● GIVEN TASK:
For this exercise, repeat all of the material verbatim apart from its images.
+-------+
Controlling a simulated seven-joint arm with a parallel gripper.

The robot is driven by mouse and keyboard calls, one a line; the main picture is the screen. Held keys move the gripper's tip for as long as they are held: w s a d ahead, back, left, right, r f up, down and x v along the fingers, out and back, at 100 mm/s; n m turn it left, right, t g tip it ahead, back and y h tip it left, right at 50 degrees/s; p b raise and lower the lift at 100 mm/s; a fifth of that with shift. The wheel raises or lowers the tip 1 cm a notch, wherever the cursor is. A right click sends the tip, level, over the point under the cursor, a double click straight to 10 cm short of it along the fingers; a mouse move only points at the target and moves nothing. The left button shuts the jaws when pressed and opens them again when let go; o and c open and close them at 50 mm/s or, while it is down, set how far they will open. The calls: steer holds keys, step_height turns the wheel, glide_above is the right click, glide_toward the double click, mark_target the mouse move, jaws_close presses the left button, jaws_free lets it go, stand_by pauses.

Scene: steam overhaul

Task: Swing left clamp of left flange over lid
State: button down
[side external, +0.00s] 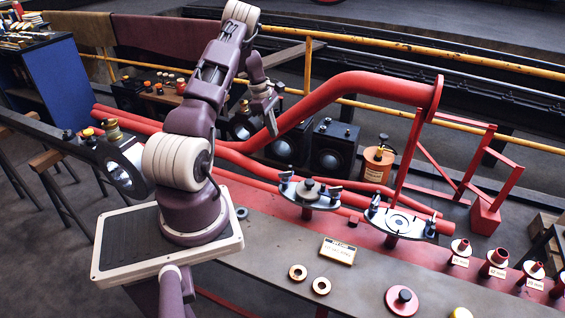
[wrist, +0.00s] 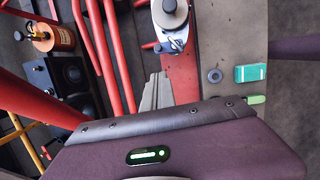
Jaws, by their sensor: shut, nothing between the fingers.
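The left flange (side external: 318,204) is a dark plate on the red bench, with a round knobbed lid (side external: 308,188) on it. Its left clamp (side external: 286,176) stands at the plate's left end; whether it lies over the lid is too small to tell. The right clamp (side external: 334,190) is at the other end. In the wrist view the lid (wrist: 170,12) is at the top edge, partly cut off, with a clamp (wrist: 178,44) at the plate's near end. My gripper (side external: 272,122) is shut and empty, above and left of the flange, apart from it. Its fingers (wrist: 156,90) also show in the wrist view.
A second flange (side external: 412,224) without a knobbed lid stands to the right. A red knobbed disc (side external: 402,301), rings (side external: 298,272) and a label block (side external: 338,251) lie on the grey bench front. A large red pipe (side external: 375,85) arches behind. A green box (wrist: 250,73) lies beside a washer (wrist: 215,75).

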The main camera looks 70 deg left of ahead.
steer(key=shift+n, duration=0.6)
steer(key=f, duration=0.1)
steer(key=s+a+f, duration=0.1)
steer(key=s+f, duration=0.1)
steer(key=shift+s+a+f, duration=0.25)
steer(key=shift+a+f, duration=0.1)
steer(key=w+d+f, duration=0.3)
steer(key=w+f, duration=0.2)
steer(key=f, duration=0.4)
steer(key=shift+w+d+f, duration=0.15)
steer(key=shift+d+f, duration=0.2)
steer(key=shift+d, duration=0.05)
+-------+
● ANSWER TO THE TASK:
Controlling a simulated seven-joint arm with a parallel gripper.

The robot is driven by mouse and keyboard calls, one a line; the main picture is the screen. Held keys move the gripper's tip for as long as they are held: w s a d ahead, back, left, right, r f up, down and x v along the fingers, out and back, at 100 mm/s; n m turn it left, right, t g tip it ahead, back and y h tip it left, right at 50 degrees/s; p b raise and lower the lift at 100 mm/s; a fifth of that with shift. The wheel raises or lowers the tip 1 cm a notch, wherever the cursor is. A right click sends the tip, level, over the point under the cursor, a double click straight to 10 cm short of it along the fingers; a mouse move only points at the target and moves nothing. The left button shuts the jaws when pressed and opens them again when let go; o and c open and close them at 50 mm/s or, while it is down, set how far they will open. The calls: steer holds keys, step_height turns the wheel, glide_above is the right click, glide_toward the double click, mark_target the mouse move, jaws_close presses the left button, jaws_free lets it go, stand_by pauses.

Scene: steam overhaul

Task: Swing left clamp of left flange over lid
State: button down
[side external, +0.00s] 
[wrist, +0.00s] 
Jaws, by their sensor: shut, nothing between the fingers.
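The left flange (side external: 318,204) is a dark plate on the red bench, with a round knobbed lid (side external: 308,188) on it. Its left clamp (side external: 286,176) stands at the plate's left end; whether it lies over the lid is too small to tell. The right clamp (side external: 334,190) is at the other end. In the wrist view the lid (wrist: 170,12) is at the top edge, partly cut off, with a clamp (wrist: 178,44) at the plate's near end. My gripper (side external: 272,122) is shut and empty, above and left of the flange, apart from it. Its fingers (wrist: 156,90) also show in the wrist view.
A second flange (side external: 412,224) without a knobbed lid stands to the right. A red knobbed disc (side external: 402,301), rings (side external: 298,272) and a label block (side external: 338,251) lie on the grey bench front. A large red pipe (side external: 375,85) arches behind. A green box (wrist: 250,73) lies beside a washer (wrist: 215,75).

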The main camera looks 70 deg left of ahead.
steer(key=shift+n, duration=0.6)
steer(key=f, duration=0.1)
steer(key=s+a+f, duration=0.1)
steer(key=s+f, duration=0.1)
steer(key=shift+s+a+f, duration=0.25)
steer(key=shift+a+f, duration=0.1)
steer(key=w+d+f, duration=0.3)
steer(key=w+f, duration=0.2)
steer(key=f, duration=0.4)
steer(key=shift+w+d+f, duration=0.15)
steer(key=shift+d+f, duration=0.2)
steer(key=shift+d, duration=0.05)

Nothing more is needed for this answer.